It’s the season for toys. Which makes me think of childhood toys and things I wanted. I wonder what I’d be coveting now if I was a kid? For one, I think I’d be attracted to the little play kitchens. Which seems like a horrible idea. Hey! Let’s all start pretending to do the drudgery you’ll be doing the rest of your life. Why not have a little play bathroom so you can practice cleaning a toy toilet? And trying to get rid of the mold and mildew stains in the caulk of ancient tiles? That sounds like fun! And laundry – let’s not forget that. A play laundry station so you can enjoy hours of fun slogging through pretend dirty socks.
I know children want to emulate adults. I did too. The kindergarten I attended was separated into various corners, one of which was a “house” and one was a “store.” I thought both of these were great. Playing house and playing store was fun. Of course, no actual scrubbing or cooking was involved. And I didn’t have to part with any real cash money when buying things at the store. I learned nothing of any practical use from these set-ups or kindergarten generally. But I attended long ago at a time when activities like reading Nietzsche – or reading at all – and studying supply side economics were not yet on the curriculum.
Barbie still seems to be doing the brisk business she did in my youth. I didn’t have a Barbie but still coveted the Barbie swimming pool. The commercials made it look so glamorous and entertaining. Ken and Barbie in their chaise lounge chairs. Or frolicking down the slide. I don’t think I ever saw the toy in real life so maybe it would have disappointed. At any rate, my dolls never got to find out if they’d enjoy a swanky pool; they had to content themselves to swim in a plastic bucket (and only outdoors). I also dreamed of owning a plastic doll head – not sure who made her but probably Mattel – that was roughly life-size. The toy was for applying makeup and fixing hair. I don’t know where a head would go once fixed up, hardly out on the town, but still.
My mother didn’t approve of Barbies. She said children shouldn’t have dolls with “figures.” No boobs, no ass, I guess. Instead she wanted us to have baby dolls with that little hole in their mouth to pour water down which came out the little hole between their legs. You know, as I write that, it sounds twisted. Then again, perhaps this one WAS a realistic toy. As toys, baby dolls were too limited. You couldn’t play games with baby dolls or give them interesting lives. They just had to be babies. Always.

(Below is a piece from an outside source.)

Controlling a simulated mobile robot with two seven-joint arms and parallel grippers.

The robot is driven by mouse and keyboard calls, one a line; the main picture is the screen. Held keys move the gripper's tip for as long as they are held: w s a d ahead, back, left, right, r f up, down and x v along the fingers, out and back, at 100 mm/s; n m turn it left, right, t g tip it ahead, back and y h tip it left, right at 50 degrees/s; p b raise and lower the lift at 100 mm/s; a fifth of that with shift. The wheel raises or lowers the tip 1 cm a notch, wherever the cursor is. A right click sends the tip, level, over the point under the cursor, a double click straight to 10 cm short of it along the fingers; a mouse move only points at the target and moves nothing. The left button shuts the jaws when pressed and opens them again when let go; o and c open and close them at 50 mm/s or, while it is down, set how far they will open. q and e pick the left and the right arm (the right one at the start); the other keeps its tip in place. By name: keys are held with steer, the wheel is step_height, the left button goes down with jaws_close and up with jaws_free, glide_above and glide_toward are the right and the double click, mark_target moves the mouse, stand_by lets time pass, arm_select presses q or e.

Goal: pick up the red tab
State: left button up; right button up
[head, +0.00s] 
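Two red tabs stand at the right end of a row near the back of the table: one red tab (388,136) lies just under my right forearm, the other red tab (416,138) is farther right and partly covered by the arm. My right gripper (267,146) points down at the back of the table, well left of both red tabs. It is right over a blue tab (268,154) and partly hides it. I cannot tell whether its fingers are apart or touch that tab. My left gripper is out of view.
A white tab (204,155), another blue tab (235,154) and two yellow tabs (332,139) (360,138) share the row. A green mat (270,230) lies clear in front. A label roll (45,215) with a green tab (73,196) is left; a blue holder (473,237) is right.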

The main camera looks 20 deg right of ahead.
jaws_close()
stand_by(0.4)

Our school had an annual bazaar, at least when I was very little. One of my older sisters was involved in working at it. When it was over, she got a hold of two Barbies – leftover prizes? – that she then gave, one apiece, to her little sisters. We were beyond thrilled! Barbies! Just handed to us! For no reason! Unsophisticated and sheltered as we were, we (or at least I) failed to recognize or mind that these dolls must have been second-hand. They didn’t come in boxes or all fixed up. In fact, although my Barbie was a white lady with long red hair, she was given to me along with an extra head, which was a darker-complected lady sporting a curly afro. I took it all at face value, as if that was how it was meant to be. I didn’t question the Barbie gods. I’d switch out the heads and make a whole new character with a different name.
Our mother was angry that my sister and I were given the Barbies. But uncharacteristically, she didn’t take them away. Instead, she relied on her standbys, shame and guilt. I think she wanted my sister and me to voluntarily give up the dolls, to see for ourselves the inherent wrong-doing in keeping them. No f-ing way! Voluntarily give up this goldmine?! Coveted Barbies? Even used and a bit downtrodden? No way. Being shamed and guilted was not enough to make me turn on Barbie.

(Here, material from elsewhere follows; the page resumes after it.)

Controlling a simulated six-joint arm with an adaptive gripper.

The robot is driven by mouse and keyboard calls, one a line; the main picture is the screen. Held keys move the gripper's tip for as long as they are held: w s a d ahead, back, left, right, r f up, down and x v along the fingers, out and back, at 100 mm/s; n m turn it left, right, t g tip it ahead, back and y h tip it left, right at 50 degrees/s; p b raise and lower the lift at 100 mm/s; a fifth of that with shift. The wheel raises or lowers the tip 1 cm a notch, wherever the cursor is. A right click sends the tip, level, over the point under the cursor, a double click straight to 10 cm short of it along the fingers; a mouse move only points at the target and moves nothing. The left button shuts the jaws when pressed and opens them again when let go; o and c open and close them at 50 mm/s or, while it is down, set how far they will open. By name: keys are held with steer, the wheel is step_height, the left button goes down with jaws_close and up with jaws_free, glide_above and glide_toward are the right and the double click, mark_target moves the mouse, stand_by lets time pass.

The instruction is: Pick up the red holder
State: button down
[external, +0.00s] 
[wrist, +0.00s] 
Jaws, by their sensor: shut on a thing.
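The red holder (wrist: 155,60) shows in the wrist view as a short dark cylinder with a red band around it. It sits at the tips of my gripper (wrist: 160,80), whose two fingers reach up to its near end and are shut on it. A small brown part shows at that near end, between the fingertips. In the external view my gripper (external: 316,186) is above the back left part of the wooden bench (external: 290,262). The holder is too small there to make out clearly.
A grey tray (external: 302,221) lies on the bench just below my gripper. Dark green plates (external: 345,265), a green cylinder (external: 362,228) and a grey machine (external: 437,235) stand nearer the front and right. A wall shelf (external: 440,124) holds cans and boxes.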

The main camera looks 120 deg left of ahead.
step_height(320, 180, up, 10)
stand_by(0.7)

My sister, though? Oh, this is good. She did not want to give up her blonde-haired Barbie, but she also wanted to please our (un-pleasable) mother. We had 2 little school desks in our basement that the school had gotten rid of and my father had brought home. One day when we were playing, soon after getting the dolls, my sister went and got a hammer from our father’s tool bench. She put her Barbie, naked, on one of the desktops. And she attempted to give Barbie a boob reduction with the hammer. Oh yes. I still see this image in my mind decades later. It was troubling to say the least. Where on earth had my sister come up with such an idea?? Here she was, trying to have it both ways; keep Barbie but also eliminate the woman’s “figure” that our mother found so distasteful in a child’s toy.
It didn’t work. My sister’s Barbie was made of a hard plastic and her boob merely cracked on one side. So forevermore, my sister’s Barbie had a botched boob job. MY Barbie stayed intact; I was not about to take a hammer to her. The fact that she had a woman’s physique didn’t faze me one bit and I held tight. Although when I washed her hair the top fell out, resulting in a kind of male pattern baldness, while the rest turned orange. That bothered me most of all.